La pression sur les entreprises est parfois externe. L’agence Dominion Bond Rating Service, par exemple, vient d’abaisser la cote de crédit du Groupe Saputo (SAP, 45,48 $), dont le taux d’endettement doublera à l’acquisition du fabricant britannique de cheddar Britannique Dairy.
Cela contraste avec les années passées, quand les investisseurs affectionnaient les entreprises qui profitaient des faibles taux d’intérêt pour emprunter afin de majorer leurs dividendes ou de racheter leurs actions. Les sommes empruntées ont aussi nourri une longue vague de transactions par les entreprises en quête de croissance.
Ces stratégies avaient la cote dans un contexte où la croissance économique modérée ne parvenait pas à soutenir des hausses de revenus et de bénéfices. Entre 2011 et 2018, l’économie américaine a crû à un rythme annuel de 1,5 %, une fois soustrait l’effet de l’inflation, ce qui est nettement moins que durant les périodes précédentes.
«Emprunter pour financer des acquisitions et des rachats n’est pas un phénomène nouveau, mais il a atteint une envergure inégalée dans la dernière décennie», indique le stratège. Selon lui, les emprunts ont financé plus de la moitié (58 %) des rachats d’actions et des transactions.
Le courtier estime que les rachats d’actions représentent presque le tiers de la progression de 45 % des bénéfices par action des entreprises de l’indice élargi Russell 3000 (sans les financières, les services publics et les fonds immobiliers), depuis cinq ans.
Pendant la même période, la dette totale des sociétés du même indice a doublé, passant de 1 600 G$ US à 3 400 G$ US.
La dette globale des entreprises est donc élevée, et ce, alors que leur bénéfice d’exploitation est appelé à décliner, comme c’est le cas à la fin de tous les cycles économiques.
En plus de la récente hausse des taux et de l’avancée du cycle économique, les entreprises ont de nouveaux motifs pour diminuer leur dette.
Les acheteurs étrangers sont moins friands qu’avant des obligations émises par les sociétés américaines, car l’appréciation du dollar américain nuit aux rendements convertis dans leur devise.
La déconfiture de décembre 2018, tant en Bourse que dans le marché de la dette, a aussi montré aux entreprises que le robinet des capitaux peut se tarir rapidement, fait aussi valoir M. Melentyev.
Pourquoi l’investisseur boursier devrait-il s’en soucier ? D’abord, le fait que moins d’actions seront rachetées ralentira la progression des bénéfices par action. Les experts de Bank of America Merrill Lynch ne prédisent pas la fin abrupte des rachats d’actions aux États-Unis puisque les entreprises dégagent encore de bons flux de trésorerie libres grâce à la réforme des impôts.
Les banques américaines et les sociétés de technologie resteront notamment des «racheteurs» actifs.
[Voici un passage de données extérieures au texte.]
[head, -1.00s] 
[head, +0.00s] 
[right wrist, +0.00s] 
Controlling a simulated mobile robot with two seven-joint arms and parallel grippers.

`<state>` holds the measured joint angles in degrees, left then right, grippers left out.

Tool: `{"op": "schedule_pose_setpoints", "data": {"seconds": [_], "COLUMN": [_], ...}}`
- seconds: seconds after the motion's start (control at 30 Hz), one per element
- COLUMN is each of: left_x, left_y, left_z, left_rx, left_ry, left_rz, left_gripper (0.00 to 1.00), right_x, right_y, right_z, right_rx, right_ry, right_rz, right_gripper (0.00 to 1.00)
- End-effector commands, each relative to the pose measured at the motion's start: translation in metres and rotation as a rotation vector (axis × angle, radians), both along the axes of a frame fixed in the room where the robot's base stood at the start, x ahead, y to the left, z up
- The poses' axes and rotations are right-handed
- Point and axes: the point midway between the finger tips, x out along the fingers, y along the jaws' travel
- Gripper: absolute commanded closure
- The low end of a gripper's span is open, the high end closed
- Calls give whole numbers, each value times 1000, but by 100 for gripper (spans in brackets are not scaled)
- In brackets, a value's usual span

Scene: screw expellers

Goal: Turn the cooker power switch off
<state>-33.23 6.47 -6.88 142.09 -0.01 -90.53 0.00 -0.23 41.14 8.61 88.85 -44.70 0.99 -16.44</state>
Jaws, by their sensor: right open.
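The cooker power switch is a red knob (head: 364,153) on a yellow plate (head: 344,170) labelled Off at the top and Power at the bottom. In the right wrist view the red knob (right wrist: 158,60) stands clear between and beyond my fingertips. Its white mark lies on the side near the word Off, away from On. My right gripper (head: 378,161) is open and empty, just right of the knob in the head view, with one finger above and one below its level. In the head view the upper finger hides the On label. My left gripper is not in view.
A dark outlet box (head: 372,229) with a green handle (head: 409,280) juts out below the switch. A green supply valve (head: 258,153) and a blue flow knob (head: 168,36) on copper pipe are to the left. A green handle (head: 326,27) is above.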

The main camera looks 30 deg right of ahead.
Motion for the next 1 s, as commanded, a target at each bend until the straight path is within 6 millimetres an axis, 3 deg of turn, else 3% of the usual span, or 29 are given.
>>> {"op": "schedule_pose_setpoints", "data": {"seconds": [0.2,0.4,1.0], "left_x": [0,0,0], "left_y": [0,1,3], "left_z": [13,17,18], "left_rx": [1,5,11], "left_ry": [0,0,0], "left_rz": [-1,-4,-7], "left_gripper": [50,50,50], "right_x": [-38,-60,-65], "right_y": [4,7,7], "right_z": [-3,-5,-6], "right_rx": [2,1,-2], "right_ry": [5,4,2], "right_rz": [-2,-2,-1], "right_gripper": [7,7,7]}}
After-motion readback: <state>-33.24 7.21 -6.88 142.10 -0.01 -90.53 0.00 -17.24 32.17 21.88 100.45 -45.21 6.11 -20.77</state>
Par contre, globalement, les rachats d’actions pourraient commencer à se raréfier en 2020.
La hausse des bénéfices de 7 % que prévoit le courtier en 2020 pour le S&P 500 n’incorpore aucune réduction nette du nombre global d’actions en circulation des entreprises américaines.
Une analyse de 450 sociétés depuis 2010 révèle que la suspension des rachats d’actions fait aussi reculer l’action dans les mois qui suivent.
Dans 70 % des cas, le titre atteint un niveau plancher dans les quatre mois qui suivent la suspension du rachat. Un peu plus du tiers des titres analysés ont perdu de 5 % à 15 %.
Si le repli est de courte durée, il faut compter plus de huit mois avant qu’un titre récupère le terrain perdu après la suspension du rachat, dans 64 % des cas.
La patience est un avantage puisque le cours de l’action rebondit éventuellement de plus de 20 %, pour les trois quarts des sociétés étudiées, précise le courtier.
Quant au bénéfice par action, il faut attendre de un à deux ans avant qu’il ne retrouve le niveau qu’il avait avant la fin du rachat.